Stock Market Bubbles may Break - Is anything unique Today?

October 7, 2008 – 6:03 pm

The marketing trauma dejour - throughout time, markets have experienced a crowd mentality.  The more excited a market gets, the more people want to jump in, and the higher the prices are driven.

This bubble has occured throughout history and the cycles can be studied consistently.  Professor Watson teaches entrepreneurship and ethics and the role in the market economy. Regardless of whether we want to analyze recent credit markets which have Broke, these events are not new.  They have routinely occurred throughout time.

One of the most discussed historical markets that popped was Amsterdam’s Tuplip economy.  We can evaluate the Tulipmania of the tulip market that burst in 1637 as a popularly documented historical account of a economy that overheated.

Tulips were originally imported from Turkey in the early 16th century.  As new “varieties” of tulips were discovered, competition intensified and their value soared.  One honestly rare variety was the Semper Augustus which reached values in excess of 1,000 florins per single bulb in 1623.  That price exceeded more than six times the average annual wage.

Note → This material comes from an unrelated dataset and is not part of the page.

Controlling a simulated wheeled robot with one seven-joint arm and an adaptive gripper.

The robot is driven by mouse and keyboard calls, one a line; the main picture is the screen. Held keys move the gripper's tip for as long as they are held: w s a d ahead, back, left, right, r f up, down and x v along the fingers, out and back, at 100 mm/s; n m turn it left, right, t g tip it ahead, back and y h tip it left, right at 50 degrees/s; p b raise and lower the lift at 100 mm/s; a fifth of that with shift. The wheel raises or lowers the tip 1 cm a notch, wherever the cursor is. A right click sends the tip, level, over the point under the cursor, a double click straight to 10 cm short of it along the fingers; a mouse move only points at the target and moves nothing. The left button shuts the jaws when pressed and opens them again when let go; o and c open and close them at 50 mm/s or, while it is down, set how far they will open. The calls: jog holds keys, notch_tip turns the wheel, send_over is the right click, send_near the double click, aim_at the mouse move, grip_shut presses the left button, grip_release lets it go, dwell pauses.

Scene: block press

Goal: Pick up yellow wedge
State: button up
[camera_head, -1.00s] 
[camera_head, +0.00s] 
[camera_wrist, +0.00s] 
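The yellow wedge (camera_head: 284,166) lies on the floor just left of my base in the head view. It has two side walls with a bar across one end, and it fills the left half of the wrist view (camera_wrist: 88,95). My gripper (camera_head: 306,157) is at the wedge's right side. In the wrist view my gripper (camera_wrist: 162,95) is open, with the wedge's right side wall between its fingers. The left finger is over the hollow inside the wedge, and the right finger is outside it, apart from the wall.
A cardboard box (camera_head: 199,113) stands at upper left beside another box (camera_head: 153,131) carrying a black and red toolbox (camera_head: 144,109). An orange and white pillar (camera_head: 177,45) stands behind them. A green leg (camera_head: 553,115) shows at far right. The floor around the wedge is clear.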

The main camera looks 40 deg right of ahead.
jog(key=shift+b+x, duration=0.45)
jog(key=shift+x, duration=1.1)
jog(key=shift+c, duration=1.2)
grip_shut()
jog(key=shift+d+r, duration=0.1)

This market mania continued - and ten years later the price had increased another ten times.  At the market peak, the price of a single Semper Augustus tulip bulb reached 10,000 florins - the equivalent of what it cost to purchase a house in central Amsterdam at the time.

With time the market peaked and there was no-one left who still wanted to purchase these tulips at such high prices.  Within weeks, the market value crashed and many of people were left in economic ruin.

Throughout history - we have observed similar bubbles develop.  As the crowd continues to get more excited, those contrary views become less and less popular to be heard.  Are any of the recent market bubbles any different?  In today’s times of PC speech, are the contrarian voices that stand up for character, ethics, and integrity any different?  Throughout time, these contrarian voices have been demeaned and ignored.  But the market for products and the market for ideas has a way of always correcting itself from the heat of the crowd - and those extremist views tend to have their bubbles burst as the inevitable correction occurs. Today’s market is no different.